■ WORK INSTRUCTIONS ■
Would you repeat the listing exactly but omit every picture?

■ DATA SEGMENT ■
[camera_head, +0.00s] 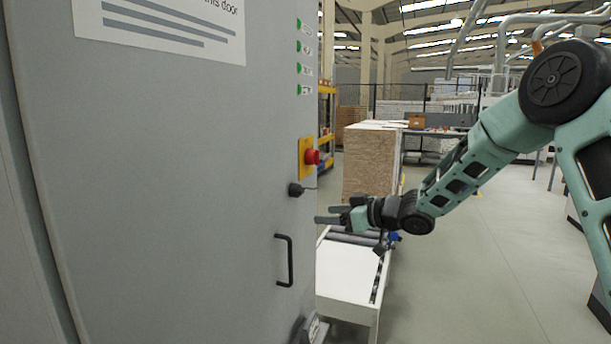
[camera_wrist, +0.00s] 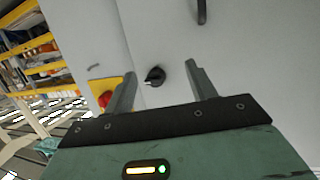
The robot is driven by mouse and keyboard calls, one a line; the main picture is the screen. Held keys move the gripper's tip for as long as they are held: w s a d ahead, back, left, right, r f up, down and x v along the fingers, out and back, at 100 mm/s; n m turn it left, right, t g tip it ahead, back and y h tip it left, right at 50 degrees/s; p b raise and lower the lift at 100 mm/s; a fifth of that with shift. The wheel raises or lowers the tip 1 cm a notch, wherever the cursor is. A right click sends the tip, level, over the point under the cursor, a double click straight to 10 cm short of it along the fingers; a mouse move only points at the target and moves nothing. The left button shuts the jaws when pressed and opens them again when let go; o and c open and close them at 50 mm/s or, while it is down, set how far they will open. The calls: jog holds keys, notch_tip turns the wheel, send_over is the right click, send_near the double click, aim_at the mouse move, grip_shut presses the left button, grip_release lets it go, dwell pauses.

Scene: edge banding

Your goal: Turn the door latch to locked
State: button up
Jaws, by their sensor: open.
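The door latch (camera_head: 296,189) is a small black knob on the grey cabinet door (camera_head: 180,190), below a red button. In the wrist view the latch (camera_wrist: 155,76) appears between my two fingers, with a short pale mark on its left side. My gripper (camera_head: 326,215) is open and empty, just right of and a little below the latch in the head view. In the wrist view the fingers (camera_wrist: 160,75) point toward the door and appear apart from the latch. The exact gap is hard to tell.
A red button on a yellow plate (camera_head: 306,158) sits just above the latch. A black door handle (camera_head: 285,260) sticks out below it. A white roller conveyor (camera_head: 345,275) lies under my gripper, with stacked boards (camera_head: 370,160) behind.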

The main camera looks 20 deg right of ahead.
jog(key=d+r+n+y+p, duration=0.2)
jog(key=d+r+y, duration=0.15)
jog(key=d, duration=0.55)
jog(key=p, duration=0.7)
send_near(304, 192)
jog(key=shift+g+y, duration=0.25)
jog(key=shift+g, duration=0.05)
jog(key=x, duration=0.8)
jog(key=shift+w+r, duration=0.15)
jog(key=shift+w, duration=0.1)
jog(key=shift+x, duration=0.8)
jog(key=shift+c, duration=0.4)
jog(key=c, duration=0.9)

■ FINISHED EXERCISE ■
[camera_head, +0.00s] 
[camera_wrist, +0.00s] 
The robot is driven by mouse and keyboard calls, one a line; the main picture is the screen. Held keys move the gripper's tip for as long as they are held: w s a d ahead, back, left, right, r f up, down and x v along the fingers, out and back, at 100 mm/s; n m turn it left, right, t g tip it ahead, back and y h tip it left, right at 50 degrees/s; p b raise and lower the lift at 100 mm/s; a fifth of that with shift. The wheel raises or lowers the tip 1 cm a notch, wherever the cursor is. A right click sends the tip, level, over the point under the cursor, a double click straight to 10 cm short of it along the fingers; a mouse move only points at the target and moves nothing. The left button shuts the jaws when pressed and opens them again when let go; o and c open and close them at 50 mm/s or, while it is down, set how far they will open. The calls: jog holds keys, notch_tip turns the wheel, send_over is the right click, send_near the double click, aim_at the mouse move, grip_shut presses the left button, grip_release lets it go, dwell pauses.

Scene: edge banding

Your goal: Turn the door latch to locked
State: button up
Jaws, by their sensor: open.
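The door latch (camera_head: 296,189) is a small black knob on the grey cabinet door (camera_head: 180,190), below a red button. In the wrist view the latch (camera_wrist: 155,76) appears between my two fingers, with a short pale mark on its left side. My gripper (camera_head: 326,215) is open and empty, just right of and a little below the latch in the head view. In the wrist view the fingers (camera_wrist: 160,75) point toward the door and appear apart from the latch. The exact gap is hard to tell.
A red button on a yellow plate (camera_head: 306,158) sits just above the latch. A black door handle (camera_head: 285,260) sticks out below it. A white roller conveyor (camera_head: 345,275) lies under my gripper, with stacked boards (camera_head: 370,160) behind.

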The main camera looks 20 deg right of ahead.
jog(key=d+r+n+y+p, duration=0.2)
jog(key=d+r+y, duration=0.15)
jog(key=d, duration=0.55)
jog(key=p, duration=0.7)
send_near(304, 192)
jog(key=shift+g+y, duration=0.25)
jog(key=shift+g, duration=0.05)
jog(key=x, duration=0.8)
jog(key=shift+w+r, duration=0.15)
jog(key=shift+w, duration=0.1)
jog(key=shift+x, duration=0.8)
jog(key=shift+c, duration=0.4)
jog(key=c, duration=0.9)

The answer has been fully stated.